◆ **GIVEN INFORMATION**
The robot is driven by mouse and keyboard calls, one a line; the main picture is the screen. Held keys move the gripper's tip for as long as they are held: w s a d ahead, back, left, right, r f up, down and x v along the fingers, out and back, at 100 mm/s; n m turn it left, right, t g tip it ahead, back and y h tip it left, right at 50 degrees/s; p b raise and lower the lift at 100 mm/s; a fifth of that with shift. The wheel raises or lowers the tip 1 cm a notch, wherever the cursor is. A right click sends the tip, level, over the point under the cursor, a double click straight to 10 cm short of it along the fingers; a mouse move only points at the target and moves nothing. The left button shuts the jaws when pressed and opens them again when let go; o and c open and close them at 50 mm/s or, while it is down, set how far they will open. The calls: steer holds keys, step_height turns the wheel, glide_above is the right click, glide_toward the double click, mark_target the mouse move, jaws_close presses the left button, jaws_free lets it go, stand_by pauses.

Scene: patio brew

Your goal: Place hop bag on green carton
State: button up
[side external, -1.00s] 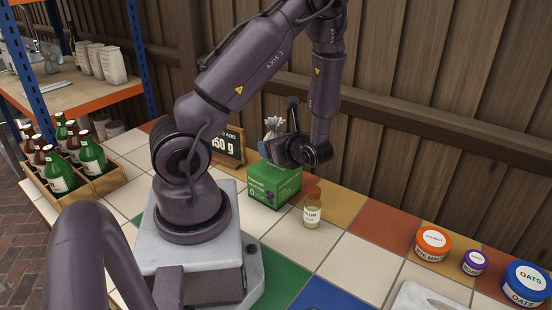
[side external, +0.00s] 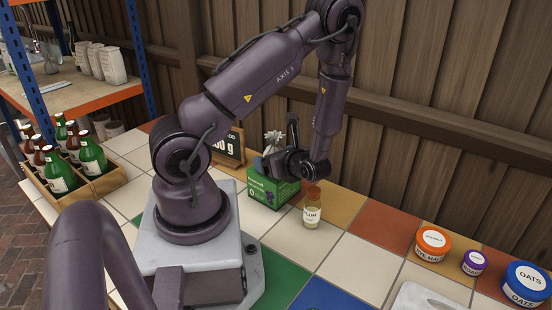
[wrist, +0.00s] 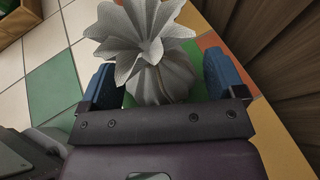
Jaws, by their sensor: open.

◆ **SHORT TASK**
Return each line of the data, keeping its wording exact and omitting pictures.

◆ **EXERCISE RESPONSE**
The robot is driven by mouse and keyboard calls, one a line; the main picture is the screen. Held keys move the gripper's tip for as long as they are held: w s a d ahead, back, left, right, r f up, down and x v along the fingers, out and back, at 100 mm/s; n m turn it left, right, t g tip it ahead, back and y h tip it left, right at 50 degrees/s; p b raise and lower the lift at 100 mm/s; a fifth of that with shift. The wheel raises or lowers the tip 1 cm a notch, wherever the cursor is. A right click sends the tip, level, over the point under the cursor, a double click straight to 10 cm short of it along the fingers; a mouse move only points at the target and moves nothing. The left button shuts the jaws when pressed and opens them again when let go; o and c open and close them at 50 mm/s or, while it is down, set how far they will open. The calls: steer holds keys, step_height turns the wheel, glide_above is the right click, glide_toward the double click, mark_target the mouse move, jaws_close presses the left button, jaws_free lets it go, stand_by pauses.

Scene: patio brew

Your goal: Place hop bag on green carton
State: button up
[side external, -1.00s] 
[side external, +0.00s] 
[wrist, +0.00s] 
Jaws, by their sensor: open.

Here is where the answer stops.